Test VCR playback using different VHS cassettes to confirm the problem is a specific tape, rather than the VCR itself.
Insert the problem VHS cassette into the VCR, which starts automatically. Press the "Stop" button on the VCR to halt playback.
Press the "FF" (Fast-Forward) button on the VCR to advance the tape to the end. The VCR will stop and with some models begin rewinding automatically. If the VCR does not rewind, press the "Rewind" button to return to the beginning of the tape. This back-and-forth winding may seat the tape more evenly on the spools so the VCR heads can read the analogue audio track.
Press "Play" to test the VHS tape. Press and hold the up or down arrow key labelled "Tracking" on the VCR remote for fine adjustments of the tape heads inside. Proper alignment of the tape heads with the magnetic VHS tape may restore audio.

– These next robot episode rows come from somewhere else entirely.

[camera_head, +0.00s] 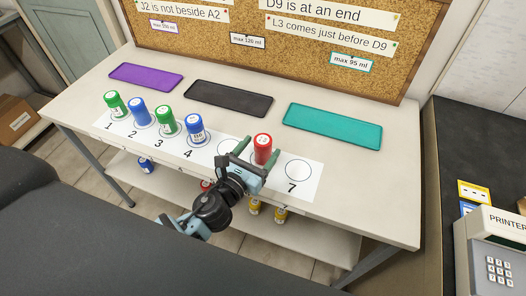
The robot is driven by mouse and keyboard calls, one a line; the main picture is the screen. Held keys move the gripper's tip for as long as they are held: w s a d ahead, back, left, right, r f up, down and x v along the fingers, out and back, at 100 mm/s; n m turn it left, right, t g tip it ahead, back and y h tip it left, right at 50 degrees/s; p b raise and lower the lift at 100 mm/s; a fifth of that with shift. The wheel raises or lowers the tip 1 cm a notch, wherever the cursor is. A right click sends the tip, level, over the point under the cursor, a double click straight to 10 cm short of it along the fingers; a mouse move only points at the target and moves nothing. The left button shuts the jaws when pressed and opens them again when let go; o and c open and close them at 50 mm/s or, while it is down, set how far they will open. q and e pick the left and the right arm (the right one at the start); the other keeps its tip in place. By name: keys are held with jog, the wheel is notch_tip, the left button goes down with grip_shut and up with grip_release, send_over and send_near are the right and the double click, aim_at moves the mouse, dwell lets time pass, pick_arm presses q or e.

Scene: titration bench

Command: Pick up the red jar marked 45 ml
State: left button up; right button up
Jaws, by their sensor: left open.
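A red jar (263,149) stands upright on the numbered white strip (314,190), between the circle left of it and the circle marked 7. Its marking is too small to read. My left gripper (254,147) is open, with its green fingers on either side of the red jar; I cannot tell whether they touch it. My left arm hides part of the strip in front. Another red jar (207,185) shows partly on the lower shelf, behind my arm. My right gripper is not in view.
Green and blue jars stand on places 1 to 4, including a blue jar (195,131) at 4. Purple (146,75), black (228,98) and teal (333,125) trays lie empty behind. A corkboard (330,40) rises at the back. The lower shelf (310,241) holds several jars.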

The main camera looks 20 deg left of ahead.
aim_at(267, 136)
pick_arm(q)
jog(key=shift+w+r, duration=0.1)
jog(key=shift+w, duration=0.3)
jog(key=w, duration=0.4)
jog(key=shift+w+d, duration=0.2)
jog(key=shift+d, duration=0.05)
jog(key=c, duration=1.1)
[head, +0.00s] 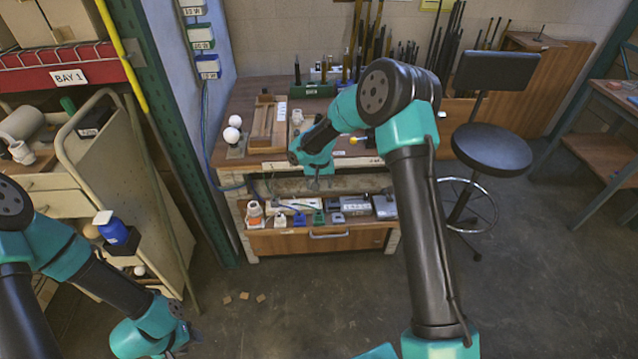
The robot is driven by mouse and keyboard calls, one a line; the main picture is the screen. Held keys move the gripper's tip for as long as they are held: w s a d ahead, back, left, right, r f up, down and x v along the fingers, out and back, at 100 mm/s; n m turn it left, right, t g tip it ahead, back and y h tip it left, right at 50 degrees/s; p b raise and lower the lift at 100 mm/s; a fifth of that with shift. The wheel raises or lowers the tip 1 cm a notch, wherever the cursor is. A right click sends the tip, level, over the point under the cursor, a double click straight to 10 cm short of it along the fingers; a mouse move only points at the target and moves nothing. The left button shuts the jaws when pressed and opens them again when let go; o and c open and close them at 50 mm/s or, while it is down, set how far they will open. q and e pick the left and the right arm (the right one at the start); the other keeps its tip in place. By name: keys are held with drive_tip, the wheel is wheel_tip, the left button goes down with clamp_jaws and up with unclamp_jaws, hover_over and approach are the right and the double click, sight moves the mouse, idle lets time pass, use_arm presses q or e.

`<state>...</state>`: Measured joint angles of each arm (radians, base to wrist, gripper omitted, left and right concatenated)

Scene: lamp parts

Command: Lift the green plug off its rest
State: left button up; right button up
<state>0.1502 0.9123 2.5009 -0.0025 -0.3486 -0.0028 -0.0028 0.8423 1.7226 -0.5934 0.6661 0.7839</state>
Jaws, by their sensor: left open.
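The green plug (318,217) stands in a row of small plugs on the lower shelf of the workbench. It is small in the head view, and I cannot make out its rest clearly. My right arm reaches over the bench front, and its wrist end (317,172) is above and apart from the green plug. The right jaws are too small and hidden to read. My left gripper (183,349) is low at the bottom left, open, far from the plug and above the floor.
A blue plug (299,218) is just left of the green one, and a grey plug (338,217) is just right. An orange-and-white plug (255,214) is at the row's left end. The bench top (245,95) overhangs the shelf. A black stool (491,150) stands right.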

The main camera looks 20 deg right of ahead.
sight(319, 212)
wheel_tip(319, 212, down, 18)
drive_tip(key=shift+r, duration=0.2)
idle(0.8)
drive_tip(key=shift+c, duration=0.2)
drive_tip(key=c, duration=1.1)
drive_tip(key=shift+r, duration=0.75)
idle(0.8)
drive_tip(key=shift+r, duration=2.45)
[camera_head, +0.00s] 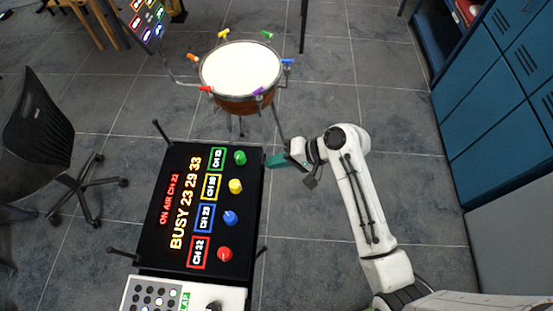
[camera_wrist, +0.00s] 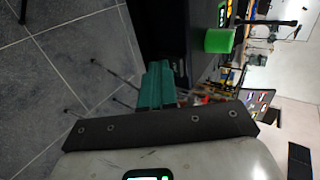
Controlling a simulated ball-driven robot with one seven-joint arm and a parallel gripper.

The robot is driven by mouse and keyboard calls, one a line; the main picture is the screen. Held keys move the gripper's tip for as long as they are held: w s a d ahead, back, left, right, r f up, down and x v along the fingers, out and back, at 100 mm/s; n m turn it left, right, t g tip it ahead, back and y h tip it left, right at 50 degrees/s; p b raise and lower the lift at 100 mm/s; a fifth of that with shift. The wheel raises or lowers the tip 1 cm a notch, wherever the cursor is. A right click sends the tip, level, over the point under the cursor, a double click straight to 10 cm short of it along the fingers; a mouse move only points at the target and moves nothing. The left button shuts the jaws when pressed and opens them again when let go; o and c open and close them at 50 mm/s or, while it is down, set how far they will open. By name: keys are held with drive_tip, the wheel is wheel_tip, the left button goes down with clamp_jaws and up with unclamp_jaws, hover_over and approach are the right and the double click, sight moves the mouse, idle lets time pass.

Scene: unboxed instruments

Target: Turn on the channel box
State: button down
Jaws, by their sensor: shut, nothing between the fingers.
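The channel box (camera_head: 178,215) is a black panel with lit text reading "ON AIR CH 22" and "BUSY 23 29 33". Down its right side are a green knob (camera_head: 240,158), a yellow knob (camera_head: 235,186), a blue knob (camera_head: 231,217) and a red knob (camera_head: 225,254), each beside a framed channel label. My gripper (camera_head: 270,161) has teal fingers, shut and empty, by the box's upper right edge, to the right of the green knob. In the wrist view the shut fingers (camera_wrist: 158,84) point toward the dark box side, with the green knob (camera_wrist: 219,40) to their right.
A drum (camera_head: 241,68) with coloured clips on its rim stands beyond the box. A white unit (camera_head: 190,295) with small buttons and a dial adjoins the box's near end. A black chair (camera_head: 35,130) is at left, blue cabinets (camera_head: 490,85) at right. Floor between box and cabinets is mostly clear.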

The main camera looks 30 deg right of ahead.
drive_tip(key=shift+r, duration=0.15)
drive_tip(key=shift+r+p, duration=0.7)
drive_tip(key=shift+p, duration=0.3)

Eject the VHS tape and insert the VCR cleaning cassette into the VCR. Press "Play" to start the cleaning cycle, which typically takes 20-30 seconds, depending on the cleaning product. Eject the cleaning cassette and insert the VHS cassette to test for audio playback.
Tips and warnings
- Store VHS tapes in their protective cases to protect from dust and dirt.
- Keep tapes away from temperature extremes and sources of magnetism, which can partially or completely erase the analogue signals on the tapes. No amount of cleaning or restoration can correct problems with an erased VHS tape.